One of my first concerns I thought of going into DOA5 was the power of what are called Holds, the countermoves players can use to catch a kick or punch and automatically throw or grapple the opponent. In past DOA games, these moves had pretty loose timing and did tons of damage, making them just a bit too powerful, but here they've been toned down. Now, a rock-paper-scissors system is working nicely: holds beat strikes, throws beat holds, and strikes beat throws. The combo system is similar to what you've seen before in 3D fighting games, where juggles and ground attacks are a vital part of putting together big damage, getting creative with combos can create all kinds of new technology and trip up an opponent, and the person getting hit has little choice but to simply get back onto their feet safely, get to that neutral position, and try again.

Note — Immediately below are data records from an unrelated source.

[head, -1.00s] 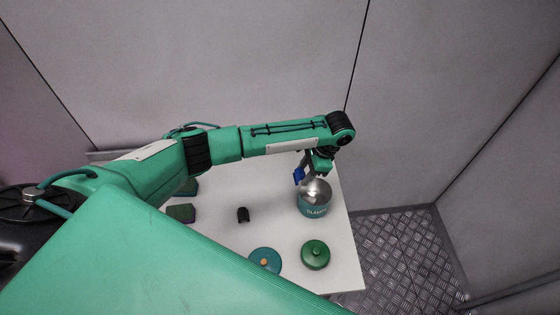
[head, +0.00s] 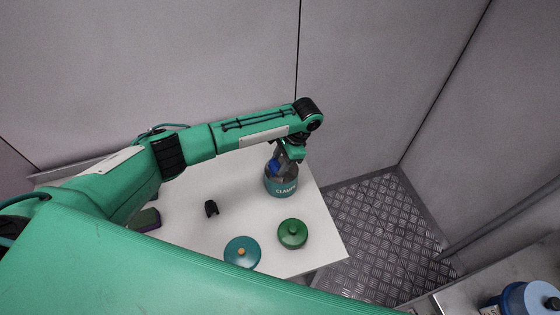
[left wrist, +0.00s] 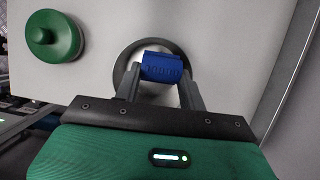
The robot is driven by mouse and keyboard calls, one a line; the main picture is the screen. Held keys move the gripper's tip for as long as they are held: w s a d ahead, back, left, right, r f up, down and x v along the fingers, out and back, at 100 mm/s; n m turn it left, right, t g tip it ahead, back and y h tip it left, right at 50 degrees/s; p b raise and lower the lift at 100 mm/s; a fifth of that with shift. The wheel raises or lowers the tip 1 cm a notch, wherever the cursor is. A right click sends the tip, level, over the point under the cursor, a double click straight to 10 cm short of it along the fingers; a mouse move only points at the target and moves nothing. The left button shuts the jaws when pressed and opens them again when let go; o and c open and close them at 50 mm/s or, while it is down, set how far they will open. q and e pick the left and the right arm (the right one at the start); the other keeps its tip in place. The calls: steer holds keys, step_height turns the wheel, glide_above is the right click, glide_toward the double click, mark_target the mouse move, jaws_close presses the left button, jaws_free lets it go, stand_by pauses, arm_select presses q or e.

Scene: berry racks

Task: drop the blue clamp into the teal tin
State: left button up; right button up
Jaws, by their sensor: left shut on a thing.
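The teal tin (head: 281,188), lettered "CLAMPS", stands upright and uncovered on the white table. My left gripper (head: 276,164) points down at the tin's mouth, shut on the blue clamp (head: 273,168). In the left wrist view, the blue clamp (left wrist: 162,67) lies crosswise between the two fingertips, in front of the tin's round opening, whose rim (left wrist: 121,63) shows around it. I cannot tell whether the clamp is just above the rim or slightly inside it. My right gripper is not in view.
A green lid (head: 292,233) and a teal lid (head: 242,252) with an orange knob lie in front of the tin. A small black object (head: 211,208) and a green-and-purple block (head: 148,219) are to the left. A blue container (head: 530,298) stands at bottom right.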

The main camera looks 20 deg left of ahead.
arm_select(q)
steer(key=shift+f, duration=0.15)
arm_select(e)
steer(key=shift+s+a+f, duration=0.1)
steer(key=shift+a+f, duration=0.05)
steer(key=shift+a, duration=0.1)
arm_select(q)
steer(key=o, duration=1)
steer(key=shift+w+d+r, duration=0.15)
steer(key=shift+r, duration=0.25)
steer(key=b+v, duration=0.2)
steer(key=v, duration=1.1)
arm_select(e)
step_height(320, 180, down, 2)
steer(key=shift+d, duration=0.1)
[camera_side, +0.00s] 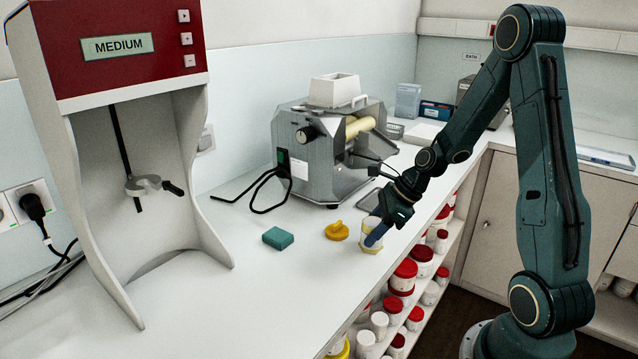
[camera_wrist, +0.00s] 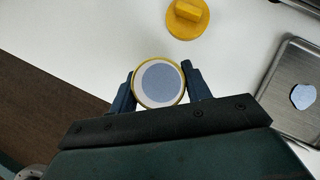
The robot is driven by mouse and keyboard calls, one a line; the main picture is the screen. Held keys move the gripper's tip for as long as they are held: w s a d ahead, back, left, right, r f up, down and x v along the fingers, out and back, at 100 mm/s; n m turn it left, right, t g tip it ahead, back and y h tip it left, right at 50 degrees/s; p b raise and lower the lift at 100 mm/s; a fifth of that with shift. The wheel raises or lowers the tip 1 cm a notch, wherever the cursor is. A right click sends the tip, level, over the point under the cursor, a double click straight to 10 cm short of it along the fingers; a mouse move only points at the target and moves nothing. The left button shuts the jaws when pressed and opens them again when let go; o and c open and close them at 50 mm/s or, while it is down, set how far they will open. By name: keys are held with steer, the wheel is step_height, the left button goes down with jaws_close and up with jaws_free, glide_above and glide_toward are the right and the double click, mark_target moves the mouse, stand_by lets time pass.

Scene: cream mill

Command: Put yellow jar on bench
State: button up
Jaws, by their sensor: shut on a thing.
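The yellow jar (camera_side: 371,236) is a small whitish jar with yellow at its rim and base. It stands upright at the bench's front edge or just above the surface; I cannot tell which. In the wrist view the jar (camera_wrist: 159,83) shows from above, with a yellow rim and a blue-grey round middle. My gripper (camera_side: 376,230) is shut on it, and its fingers (camera_wrist: 157,88) lie on both sides of the jar. The white bench (camera_side: 190,300) runs along the wall.
A yellow knobbed lid (camera_side: 337,231) lies left of the jar, and it also shows in the wrist view (camera_wrist: 187,16). A teal block (camera_side: 278,238) lies further left. The mill (camera_side: 325,150) stands behind. A metal tray (camera_wrist: 290,85) is at right. Shelves below hold several red-lidded jars (camera_side: 404,275).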

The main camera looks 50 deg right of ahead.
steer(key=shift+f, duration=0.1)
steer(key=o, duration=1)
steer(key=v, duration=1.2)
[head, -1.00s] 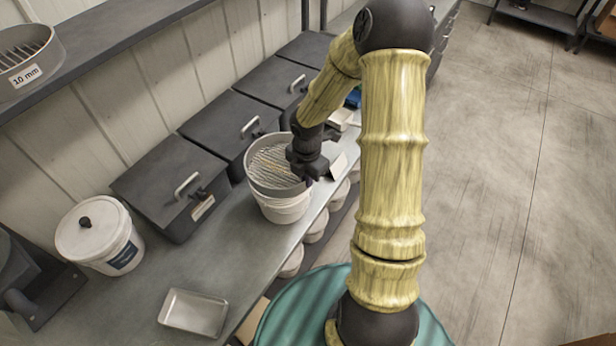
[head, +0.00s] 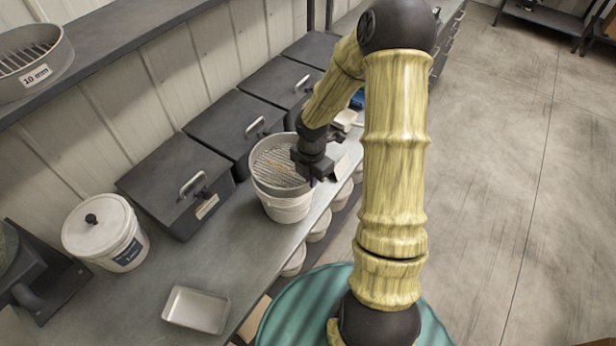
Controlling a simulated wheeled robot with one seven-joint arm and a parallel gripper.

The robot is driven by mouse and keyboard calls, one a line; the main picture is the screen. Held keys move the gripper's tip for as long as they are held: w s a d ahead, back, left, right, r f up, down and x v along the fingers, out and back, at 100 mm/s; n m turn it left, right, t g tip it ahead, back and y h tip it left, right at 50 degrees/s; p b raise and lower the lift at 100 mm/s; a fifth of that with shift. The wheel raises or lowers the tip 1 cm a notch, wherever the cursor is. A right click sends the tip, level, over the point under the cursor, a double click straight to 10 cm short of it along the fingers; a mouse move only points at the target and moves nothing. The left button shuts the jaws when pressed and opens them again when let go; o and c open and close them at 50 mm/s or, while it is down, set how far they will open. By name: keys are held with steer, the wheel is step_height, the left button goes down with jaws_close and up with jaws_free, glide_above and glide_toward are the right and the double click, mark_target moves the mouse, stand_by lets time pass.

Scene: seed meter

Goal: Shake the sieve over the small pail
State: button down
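The sieve (head: 272,152) is a round grey metal ring with a barred mesh floor and a little yellowish material on it. It sits over the mouth of the small white pail (head: 287,211) on the bench. I cannot tell whether it rests on the pail's rim or hangs just above it. My gripper (head: 312,170) is at the right side of the sieve's rim and appears shut on it. The fingertips are partly hidden by the gripper's own body.
A lidded white bucket (head: 104,233) and a shallow metal tray (head: 196,309) stand on the bench (head: 150,285). Dark lidded bins (head: 178,185) line the wall behind. Another sieve marked 10 mm (head: 35,60) is on the shelf above. Several small pails sit under the bench edge.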

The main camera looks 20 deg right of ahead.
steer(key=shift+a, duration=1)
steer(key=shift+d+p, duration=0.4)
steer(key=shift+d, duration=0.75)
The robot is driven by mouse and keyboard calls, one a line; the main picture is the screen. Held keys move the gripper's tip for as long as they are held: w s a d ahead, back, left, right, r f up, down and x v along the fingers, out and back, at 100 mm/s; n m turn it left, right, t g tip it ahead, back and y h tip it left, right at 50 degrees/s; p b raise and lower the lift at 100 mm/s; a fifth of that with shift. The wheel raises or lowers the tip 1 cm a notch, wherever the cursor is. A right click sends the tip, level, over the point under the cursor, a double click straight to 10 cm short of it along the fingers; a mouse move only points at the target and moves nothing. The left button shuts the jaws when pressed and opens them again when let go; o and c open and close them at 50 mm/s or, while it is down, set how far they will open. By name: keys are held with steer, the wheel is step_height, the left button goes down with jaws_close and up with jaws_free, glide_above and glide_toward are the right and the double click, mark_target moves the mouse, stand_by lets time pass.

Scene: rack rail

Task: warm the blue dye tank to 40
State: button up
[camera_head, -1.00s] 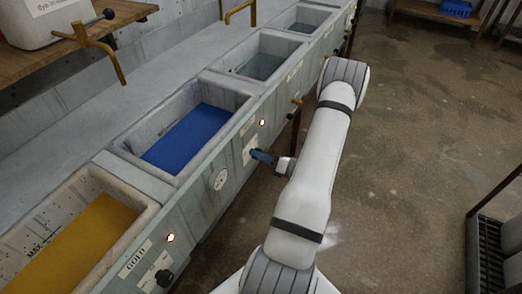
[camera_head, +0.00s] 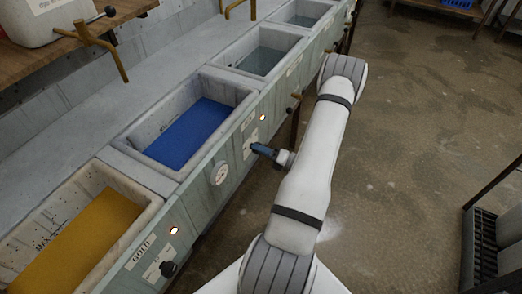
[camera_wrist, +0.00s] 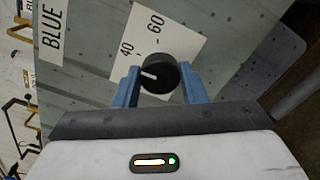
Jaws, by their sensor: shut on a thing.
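The blue dye tank (camera_head: 137,153) holds blue liquid in the head view. Its black dial knob (camera_wrist: 162,75) shows in the wrist view against a white scale plate (camera_wrist: 178,38) marked 40 and 60. A label (camera_wrist: 51,31) reading BLUE is beside it. The knob's white pointer points left and slightly up, on the 40 side and below that numeral. My gripper (camera_wrist: 160,76) has its blue fingers on either side of the knob, shut on it. In the head view my gripper (camera_head: 262,150) is at the tank's front panel and hides the knob.
A lit indicator (camera_head: 263,117) and a round gauge (camera_head: 220,173) are on the front panel. The gold tank (camera_head: 150,205) is nearer, with its own knob (camera_head: 168,269). More tanks (camera_head: 262,52) run farther along. The floor to the right is mostly clear; a dark rack (camera_head: 483,240) stands there.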

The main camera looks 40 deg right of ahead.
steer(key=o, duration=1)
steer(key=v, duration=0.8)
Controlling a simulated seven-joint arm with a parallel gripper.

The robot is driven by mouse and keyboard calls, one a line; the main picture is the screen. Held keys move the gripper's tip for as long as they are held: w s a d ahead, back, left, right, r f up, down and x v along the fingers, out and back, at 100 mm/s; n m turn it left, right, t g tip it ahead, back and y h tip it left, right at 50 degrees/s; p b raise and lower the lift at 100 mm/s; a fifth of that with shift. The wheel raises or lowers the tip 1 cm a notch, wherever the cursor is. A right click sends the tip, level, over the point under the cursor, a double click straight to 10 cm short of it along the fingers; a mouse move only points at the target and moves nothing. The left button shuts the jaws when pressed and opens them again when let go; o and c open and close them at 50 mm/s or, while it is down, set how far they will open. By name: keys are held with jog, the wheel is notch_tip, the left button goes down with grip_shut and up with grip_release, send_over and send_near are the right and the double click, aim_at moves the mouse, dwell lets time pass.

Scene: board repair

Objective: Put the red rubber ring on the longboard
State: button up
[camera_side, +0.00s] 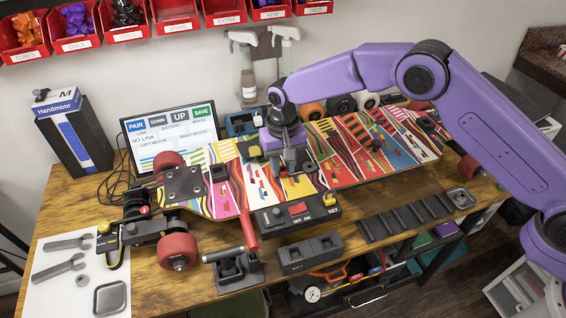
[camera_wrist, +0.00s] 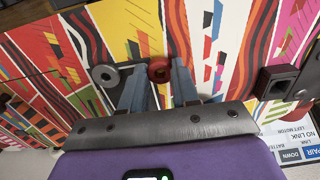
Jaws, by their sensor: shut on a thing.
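The longboard (camera_side: 345,168) lies across the workbench with its brightly striped deck showing; the deck also fills much of the wrist view (camera_wrist: 215,30). My gripper (camera_side: 291,172) is over the middle of the deck. In the wrist view, my gripper (camera_wrist: 160,82) is shut on the red rubber ring (camera_wrist: 159,67), which sits between its two fingertips with its dark hole showing. The ring is close over the deck; I cannot tell whether it touches. A grey ring (camera_wrist: 105,75) is just left of the fingers. In the side view the red ring is not clearly visible.
A dark block (camera_side: 218,172) and a small dark part (camera_side: 376,145) stand on the deck. A truck with red wheels (camera_side: 177,249) is at the left end. A switch box (camera_side: 296,209) and a slotted rack (camera_side: 405,218) are in front. A screen (camera_side: 172,135) stands behind.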

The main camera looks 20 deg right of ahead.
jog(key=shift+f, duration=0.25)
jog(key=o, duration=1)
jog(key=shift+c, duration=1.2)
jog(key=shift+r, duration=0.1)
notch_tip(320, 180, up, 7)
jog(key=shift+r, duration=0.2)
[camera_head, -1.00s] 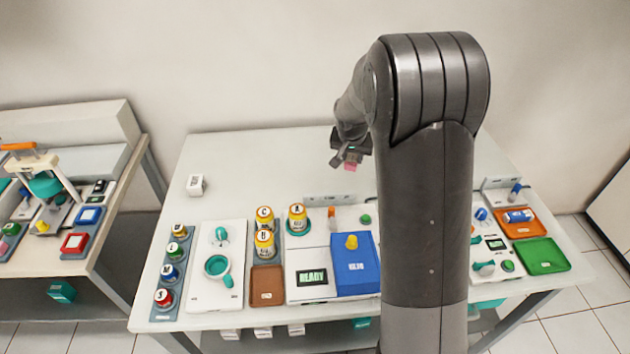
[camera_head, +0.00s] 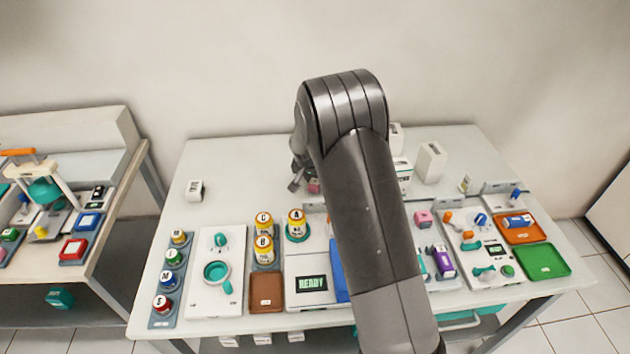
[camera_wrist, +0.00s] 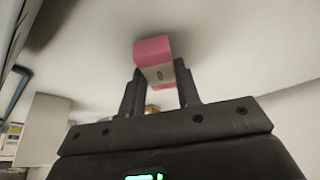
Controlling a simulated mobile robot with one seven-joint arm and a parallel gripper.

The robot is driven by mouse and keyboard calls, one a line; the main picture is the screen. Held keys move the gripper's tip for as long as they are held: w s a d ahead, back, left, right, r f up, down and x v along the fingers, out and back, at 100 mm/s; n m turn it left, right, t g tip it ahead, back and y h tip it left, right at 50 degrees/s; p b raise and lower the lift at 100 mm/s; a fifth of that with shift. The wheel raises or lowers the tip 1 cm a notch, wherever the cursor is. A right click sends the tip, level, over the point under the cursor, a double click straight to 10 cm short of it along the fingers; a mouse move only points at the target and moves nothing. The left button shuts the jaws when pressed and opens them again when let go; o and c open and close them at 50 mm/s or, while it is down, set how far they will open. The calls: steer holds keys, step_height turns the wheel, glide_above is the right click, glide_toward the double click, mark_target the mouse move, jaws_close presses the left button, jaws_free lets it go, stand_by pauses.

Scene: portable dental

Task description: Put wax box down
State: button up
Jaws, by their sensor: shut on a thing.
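The wax box (camera_wrist: 154,51) is a small pink box with a pale label band. In the wrist view it sits between the two fingers of my gripper (camera_wrist: 160,88), which is shut on it. In the head view my gripper (camera_head: 303,181) is over the back middle of the white table (camera_head: 250,160), and a small pink part of the wax box (camera_head: 314,186) shows beside it. My arm hides part of the gripper there. The gap between the box and the table top cannot be judged.
Yellow-topped jars (camera_head: 297,222) and a READY device (camera_head: 311,284) stand in front. White boxes (camera_head: 430,162) stand at the back right. A small white box (camera_head: 194,190) stands at the back left. The table's back left is mostly bare.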

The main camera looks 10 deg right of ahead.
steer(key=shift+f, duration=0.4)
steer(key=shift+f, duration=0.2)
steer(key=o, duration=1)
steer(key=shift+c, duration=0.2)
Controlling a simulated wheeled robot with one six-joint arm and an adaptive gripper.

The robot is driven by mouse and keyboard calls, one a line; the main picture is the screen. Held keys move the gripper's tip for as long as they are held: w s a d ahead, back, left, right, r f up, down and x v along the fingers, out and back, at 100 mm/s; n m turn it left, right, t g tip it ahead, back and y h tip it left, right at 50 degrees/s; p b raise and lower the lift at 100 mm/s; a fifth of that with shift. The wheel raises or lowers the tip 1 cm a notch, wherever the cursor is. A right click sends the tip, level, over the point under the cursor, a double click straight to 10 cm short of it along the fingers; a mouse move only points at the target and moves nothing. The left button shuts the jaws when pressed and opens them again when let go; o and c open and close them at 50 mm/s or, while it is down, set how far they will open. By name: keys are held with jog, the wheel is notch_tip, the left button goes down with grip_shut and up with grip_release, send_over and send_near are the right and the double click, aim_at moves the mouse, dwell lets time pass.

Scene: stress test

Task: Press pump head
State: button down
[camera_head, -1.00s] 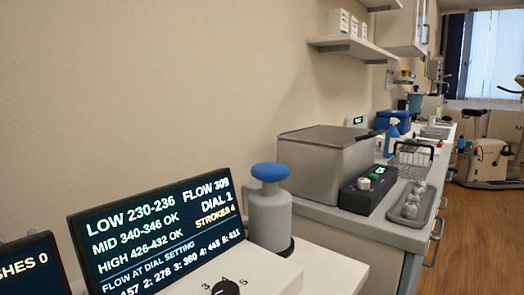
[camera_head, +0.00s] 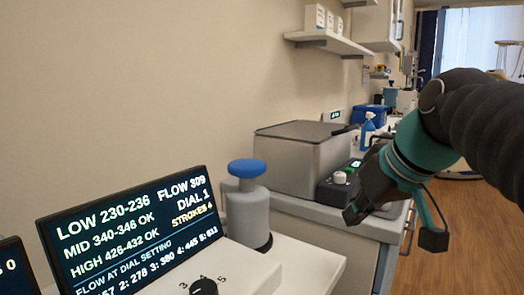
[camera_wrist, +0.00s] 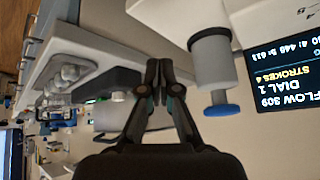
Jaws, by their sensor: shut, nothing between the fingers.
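The pump (camera_head: 247,214) is a grey cylinder standing upright on the white bench, with a round blue pump head (camera_head: 246,168) on top, raised above the body. In the wrist view the blue pump head (camera_wrist: 221,110) shows right of my fingers. My gripper (camera_head: 350,216) is shut and empty, to the right of the pump and apart from it. Its closed fingertips (camera_wrist: 158,66) also show in the wrist view. The display (camera_head: 135,230) left of the pump reads FLOW 309, DIAL 1, with OK beside MID and HIGH and none beside LOW.
A black dial knob (camera_head: 203,287) sits in front of the display. A grey box (camera_head: 297,160) and a black device (camera_head: 340,187) stand on the counter behind the pump. A shelf (camera_head: 330,42) hangs above. The space between my gripper and the pump looks clear.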

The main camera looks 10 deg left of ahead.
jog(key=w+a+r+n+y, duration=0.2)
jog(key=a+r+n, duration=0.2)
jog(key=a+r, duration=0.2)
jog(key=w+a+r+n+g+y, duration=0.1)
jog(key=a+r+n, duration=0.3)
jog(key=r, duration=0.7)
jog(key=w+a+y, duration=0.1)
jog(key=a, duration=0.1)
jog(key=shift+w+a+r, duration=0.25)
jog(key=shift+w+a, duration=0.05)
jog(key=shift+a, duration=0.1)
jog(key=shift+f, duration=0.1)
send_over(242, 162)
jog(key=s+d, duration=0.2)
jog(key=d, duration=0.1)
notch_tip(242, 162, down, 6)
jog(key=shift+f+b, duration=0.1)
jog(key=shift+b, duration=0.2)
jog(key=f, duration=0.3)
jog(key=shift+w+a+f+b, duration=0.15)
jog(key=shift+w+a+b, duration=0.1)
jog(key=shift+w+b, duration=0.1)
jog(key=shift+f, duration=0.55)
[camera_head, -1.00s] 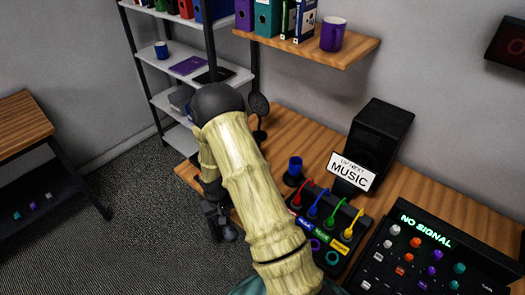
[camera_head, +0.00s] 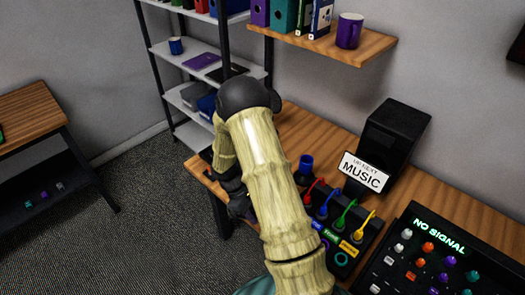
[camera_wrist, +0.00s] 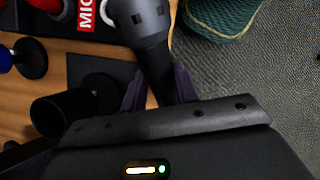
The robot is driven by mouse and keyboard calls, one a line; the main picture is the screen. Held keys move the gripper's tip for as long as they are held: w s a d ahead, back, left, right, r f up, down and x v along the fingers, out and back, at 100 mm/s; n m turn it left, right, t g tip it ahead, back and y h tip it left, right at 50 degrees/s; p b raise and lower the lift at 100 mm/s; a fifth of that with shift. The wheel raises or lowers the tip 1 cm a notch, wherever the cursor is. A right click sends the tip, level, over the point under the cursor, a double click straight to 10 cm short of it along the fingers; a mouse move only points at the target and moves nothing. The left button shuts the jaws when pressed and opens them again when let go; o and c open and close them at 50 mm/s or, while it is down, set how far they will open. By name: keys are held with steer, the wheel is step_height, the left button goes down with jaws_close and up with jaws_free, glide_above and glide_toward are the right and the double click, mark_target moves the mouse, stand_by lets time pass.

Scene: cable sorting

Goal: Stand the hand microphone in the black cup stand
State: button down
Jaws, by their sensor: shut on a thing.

One new invention here is the super combo-style system that allows players to unleash moves that are called Power Blows. These moves usually seem to end in a big strike that sends the opponent flying backwards, and you can actually aim the direction of the final attack in a Power Move. The point of this is that stages are chock full of fun danger zones and breakable areas, and while these have been around for years, it used to be that you'd have to set up a stage break attack over the course of nearly a whole round. Now, with one well-timed Power Blow, you can additionally send your opponent out of a third-story window or off the edge of a glacier cliff so they take extra damage when they hit the bottom. I'm not sure that the differences between these stages are really that great for creating an even playing field in tournament settings or online games, but at the very least they do make for an exciting game to watch or play solo, that's for sure.
There's nothing really wrong with DOA5 and it's certainly an improvement over its predecessors, but I was expecting more from the first Dead or Alive game to come out in nearly seven years. I found the modes that are included for casual and offline players to be a little weak. Sure, the online play and training modes here will serve the roles that competitive players expect, but there's just not enough new stuff for me to heartily recommend it, not with the number of stellar fighting games that have been released in the last couple of years. For those who feel like the DOA games offer a simple but very entertaining take on fighting mechanics, then it's easy for me to suggest you pick up this sequel, but otherwise I'd recommend caution. It seems like the simultaneous release of Marvel vs Capcom Origins this week has taken some of the wind out of Team Ninja's sails, especially with how many FGC stars have stuck with the Capcom classic instead, but a lukewarm DOA5 launch doesn't mean you should ignore the game, especially if you've spent significant amounts of time playing this series over the last fifteen years.
Disclaimer: This review is based primarily on a retail Xbox 360 copy, but a PS3 copy was played as well and there are very few differences we found between the two versions.